One of the wittiest accounts of going up the Ganges is left by Emily Eden, who recorded the journey in her copious letters home collected in Up the Country. Consummate artist and chronicler, she was the sister and hostess of Lord Auckland; a sharp-eyed spinster who sailed from Calcutta to Banaras in 1837, observing his gubernatorial progress from a "flat"- a long barge towed by a steamer - and a staff of 140 minions. "Certainly this boat must be drunk, she reels about in such a disorderly fashion. I wish I had my cork jacket on," she noted with waspish humour.
Amitav Ghosh, the novelist who was in Delhi this week and so much of whose stirring historical fiction (The Hungry Tide, Sea of Poppies and River of Smoke) centres on India's waterways, from the mangroves of the Sunderbans to the rivers of Bengal, deeply laments their steady decline and gradual demise. "Our deltas are silted up, our rivers reduced to polluted seasonal streams and our river ports relegated to the pages of history. Who can imagine a river journey from Calcutta to Allahabad any more? Do the Bombay-Goa steamers even ply with frequency? Fuel-guzzling airplanes and congested highways have taken over. It is one of the biggest environmental tragedies of contemporary India."
Historically, India's waterways were more than lifelines in the movement of people and goods: they were strategic routes in exercising administrative control. The emperor Akbar consolidated his empire by building two of his greatest forts at Allahabad and Attock, superbly sited guard posts at the confluence of the Ganges, Yamuna, Indus and Kabul rivers.
India's loss strikes me with growing resonance each time I travel overseas: from the Bosporus to the English channel, Europe's water lanes are flourishing highways of business and pleasure. The British columnist Simon Kuper, who works for the Financial Times but lives from choice in Paris, recently wrote a piece titled "Why Paris is the affordable London suburb". "Now that the Eurostar journey takes just two hours 15 minutes, I often drop my kids off at school in Paris, and later that morning have coffee with someone in London. I get most of London's joys without the pain."

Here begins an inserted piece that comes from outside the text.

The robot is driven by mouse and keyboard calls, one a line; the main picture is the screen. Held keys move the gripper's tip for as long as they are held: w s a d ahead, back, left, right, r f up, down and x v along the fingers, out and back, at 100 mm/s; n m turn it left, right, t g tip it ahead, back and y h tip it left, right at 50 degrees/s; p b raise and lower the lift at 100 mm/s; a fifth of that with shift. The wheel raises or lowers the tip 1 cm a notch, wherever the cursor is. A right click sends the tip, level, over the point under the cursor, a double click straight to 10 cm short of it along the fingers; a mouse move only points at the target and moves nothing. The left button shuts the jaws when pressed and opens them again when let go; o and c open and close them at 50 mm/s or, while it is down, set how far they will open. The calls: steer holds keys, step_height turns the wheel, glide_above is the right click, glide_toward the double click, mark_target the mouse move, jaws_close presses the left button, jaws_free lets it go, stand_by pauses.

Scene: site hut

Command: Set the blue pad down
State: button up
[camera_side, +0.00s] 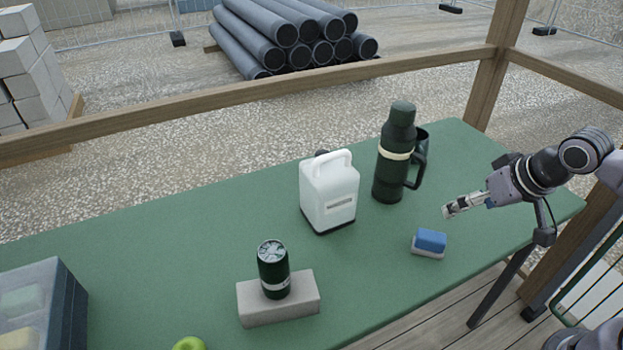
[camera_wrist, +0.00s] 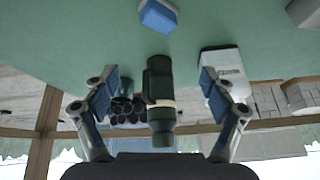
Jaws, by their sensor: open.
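The blue pad (camera_side: 431,240) lies on the green table (camera_side: 395,285) near its front edge, with a pale layer under its blue top. In the wrist view the blue pad (camera_wrist: 158,15) shows at the top edge. My gripper (camera_side: 448,210) is open and empty, above the table and apart from the pad, slightly higher in the side picture. In the wrist view my gripper's (camera_wrist: 158,86) two fingers stand wide apart with nothing held between them.
A dark green flask (camera_side: 391,165) with a handle and a white jug (camera_side: 328,200) stand behind the pad. A dark can (camera_side: 273,270) stands on a grey block (camera_side: 280,308). A clear-lidded box (camera_side: 60,310) and a green apple (camera_side: 189,344) are farther left. Bare table surrounds the pad.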

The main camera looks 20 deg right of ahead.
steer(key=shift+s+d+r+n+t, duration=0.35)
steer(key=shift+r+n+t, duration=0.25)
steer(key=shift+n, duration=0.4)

Instead of Mr Kuper's high-speed crossing, I chose the overnight car ferry from the old naval town of Portsmouth to Le Havre in Normandy last month. It was a sunny Bank Holiday weekend and the two harbours wore the festive look of an Indian mela. Hundreds of cars and camper vans laden with the holiday paraphernalia of children, pets, bicycles and sailboats drove into the maws of gigantic vessels setting off for ports in France, Belgium, Spain and elsewhere. The number of European Union passengers passing through its ports is now estimated at 400 million a year; at 519 million tones, Britain now handles the largest volume of seaborne trade.
On board there were private cabins with attached loos as well as chair car arrangements, playrooms for children and bars and cafes for late-night revellers. At Le Havre, a 7,000-foot long cable bridge that is a beauty of engineering design, with cycle and pedestrian lanes, links the port to the picturesque coastal resorts of Normandy and Brittany. Below it, the Seine is a thriving highway of river traffic.
Imagine how dramatically India's interstate relations or ties with neighbours such as Bangladesh and Sri Lanka would improve if its languishing river journeys and channel crossings were revived instead of being allowed to perish.